- Your task -
Take the line that contains "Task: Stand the" and all lines after it, up to and including the last line of the data, and write them out exactly; nothing else belongs in the answer.

- Records to use -
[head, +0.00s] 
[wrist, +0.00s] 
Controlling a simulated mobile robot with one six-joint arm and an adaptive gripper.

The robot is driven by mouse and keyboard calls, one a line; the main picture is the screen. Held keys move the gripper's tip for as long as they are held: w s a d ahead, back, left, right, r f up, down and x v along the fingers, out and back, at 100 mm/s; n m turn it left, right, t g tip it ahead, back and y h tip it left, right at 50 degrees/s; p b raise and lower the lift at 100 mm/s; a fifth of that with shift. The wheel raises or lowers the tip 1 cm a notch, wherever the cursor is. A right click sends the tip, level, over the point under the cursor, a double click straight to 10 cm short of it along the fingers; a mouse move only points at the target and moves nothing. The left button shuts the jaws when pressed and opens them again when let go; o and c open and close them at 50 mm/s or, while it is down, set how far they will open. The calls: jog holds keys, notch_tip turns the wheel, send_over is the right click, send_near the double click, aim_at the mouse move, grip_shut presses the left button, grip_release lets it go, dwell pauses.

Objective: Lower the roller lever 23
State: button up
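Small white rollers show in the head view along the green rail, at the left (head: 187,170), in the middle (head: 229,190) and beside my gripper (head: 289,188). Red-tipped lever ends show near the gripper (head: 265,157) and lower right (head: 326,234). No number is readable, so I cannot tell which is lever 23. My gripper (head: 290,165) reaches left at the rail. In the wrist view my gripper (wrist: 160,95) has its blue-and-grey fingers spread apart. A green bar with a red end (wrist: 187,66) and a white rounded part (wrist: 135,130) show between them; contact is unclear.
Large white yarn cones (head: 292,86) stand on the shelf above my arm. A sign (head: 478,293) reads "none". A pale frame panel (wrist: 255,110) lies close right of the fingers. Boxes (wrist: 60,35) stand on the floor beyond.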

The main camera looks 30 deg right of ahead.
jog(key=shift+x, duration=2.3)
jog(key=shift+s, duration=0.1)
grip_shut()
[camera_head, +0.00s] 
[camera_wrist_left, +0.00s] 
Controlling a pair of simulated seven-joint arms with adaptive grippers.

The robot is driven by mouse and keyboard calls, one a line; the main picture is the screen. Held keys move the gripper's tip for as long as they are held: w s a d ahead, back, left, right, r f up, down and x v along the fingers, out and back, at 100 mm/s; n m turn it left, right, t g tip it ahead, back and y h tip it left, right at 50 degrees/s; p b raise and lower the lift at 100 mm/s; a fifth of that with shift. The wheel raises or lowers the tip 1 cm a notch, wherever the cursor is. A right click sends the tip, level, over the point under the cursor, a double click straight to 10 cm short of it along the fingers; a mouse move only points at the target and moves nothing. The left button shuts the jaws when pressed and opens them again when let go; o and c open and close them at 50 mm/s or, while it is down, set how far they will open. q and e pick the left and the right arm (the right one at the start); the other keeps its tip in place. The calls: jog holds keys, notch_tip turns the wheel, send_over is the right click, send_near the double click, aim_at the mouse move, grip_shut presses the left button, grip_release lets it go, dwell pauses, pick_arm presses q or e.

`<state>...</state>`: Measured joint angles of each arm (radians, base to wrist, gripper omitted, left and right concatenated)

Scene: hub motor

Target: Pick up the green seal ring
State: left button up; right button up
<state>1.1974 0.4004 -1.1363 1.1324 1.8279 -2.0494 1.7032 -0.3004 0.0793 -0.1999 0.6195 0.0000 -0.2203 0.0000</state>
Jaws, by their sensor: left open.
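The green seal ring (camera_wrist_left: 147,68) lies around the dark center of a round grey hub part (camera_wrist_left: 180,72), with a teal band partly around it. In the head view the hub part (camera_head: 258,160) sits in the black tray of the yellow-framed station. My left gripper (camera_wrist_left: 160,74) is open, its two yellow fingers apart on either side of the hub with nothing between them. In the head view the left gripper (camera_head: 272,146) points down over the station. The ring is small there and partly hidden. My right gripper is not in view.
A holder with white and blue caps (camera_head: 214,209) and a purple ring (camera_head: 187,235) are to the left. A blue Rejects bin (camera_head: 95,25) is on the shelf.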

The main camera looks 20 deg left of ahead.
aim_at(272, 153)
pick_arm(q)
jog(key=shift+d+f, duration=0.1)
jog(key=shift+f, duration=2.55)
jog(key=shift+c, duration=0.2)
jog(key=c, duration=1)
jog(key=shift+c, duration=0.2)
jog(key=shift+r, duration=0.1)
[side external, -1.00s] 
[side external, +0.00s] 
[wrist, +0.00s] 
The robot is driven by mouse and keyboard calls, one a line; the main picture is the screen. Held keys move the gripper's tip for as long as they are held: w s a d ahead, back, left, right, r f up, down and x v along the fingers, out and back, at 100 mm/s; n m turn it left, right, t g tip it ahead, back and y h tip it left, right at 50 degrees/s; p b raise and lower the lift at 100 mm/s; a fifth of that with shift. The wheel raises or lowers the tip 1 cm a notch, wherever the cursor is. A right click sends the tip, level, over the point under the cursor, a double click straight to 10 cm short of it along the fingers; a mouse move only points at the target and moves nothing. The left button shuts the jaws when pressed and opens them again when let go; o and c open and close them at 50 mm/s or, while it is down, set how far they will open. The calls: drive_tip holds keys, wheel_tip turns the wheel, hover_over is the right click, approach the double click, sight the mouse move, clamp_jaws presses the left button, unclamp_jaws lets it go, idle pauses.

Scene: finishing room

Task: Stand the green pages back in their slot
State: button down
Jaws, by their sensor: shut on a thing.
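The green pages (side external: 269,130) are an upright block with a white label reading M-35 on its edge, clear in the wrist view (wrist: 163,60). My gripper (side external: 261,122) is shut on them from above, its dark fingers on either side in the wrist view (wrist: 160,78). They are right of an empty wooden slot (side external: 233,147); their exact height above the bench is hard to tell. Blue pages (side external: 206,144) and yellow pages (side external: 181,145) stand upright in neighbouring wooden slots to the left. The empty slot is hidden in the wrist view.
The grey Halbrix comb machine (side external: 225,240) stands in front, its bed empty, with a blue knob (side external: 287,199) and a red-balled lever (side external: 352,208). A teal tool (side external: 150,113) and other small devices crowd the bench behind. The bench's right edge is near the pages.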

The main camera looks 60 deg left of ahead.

- Exercise solution -
Task: Stand the green pages back in their slot
State: button down
Jaws, by their sensor: shut on a thing.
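The green pages (side external: 269,130) are an upright block with a white label reading M-35 on its edge, clear in the wrist view (wrist: 163,60). My gripper (side external: 261,122) is shut on them from above, its dark fingers on either side in the wrist view (wrist: 160,78). They are right of an empty wooden slot (side external: 233,147); their exact height above the bench is hard to tell. Blue pages (side external: 206,144) and yellow pages (side external: 181,145) stand upright in neighbouring wooden slots to the left. The empty slot is hidden in the wrist view.
The grey Halbrix comb machine (side external: 225,240) stands in front, its bed empty, with a blue knob (side external: 287,199) and a red-balled lever (side external: 352,208). A teal tool (side external: 150,113) and other small devices crowd the bench behind. The bench's right edge is near the pages.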

The main camera looks 60 deg left of ahead.

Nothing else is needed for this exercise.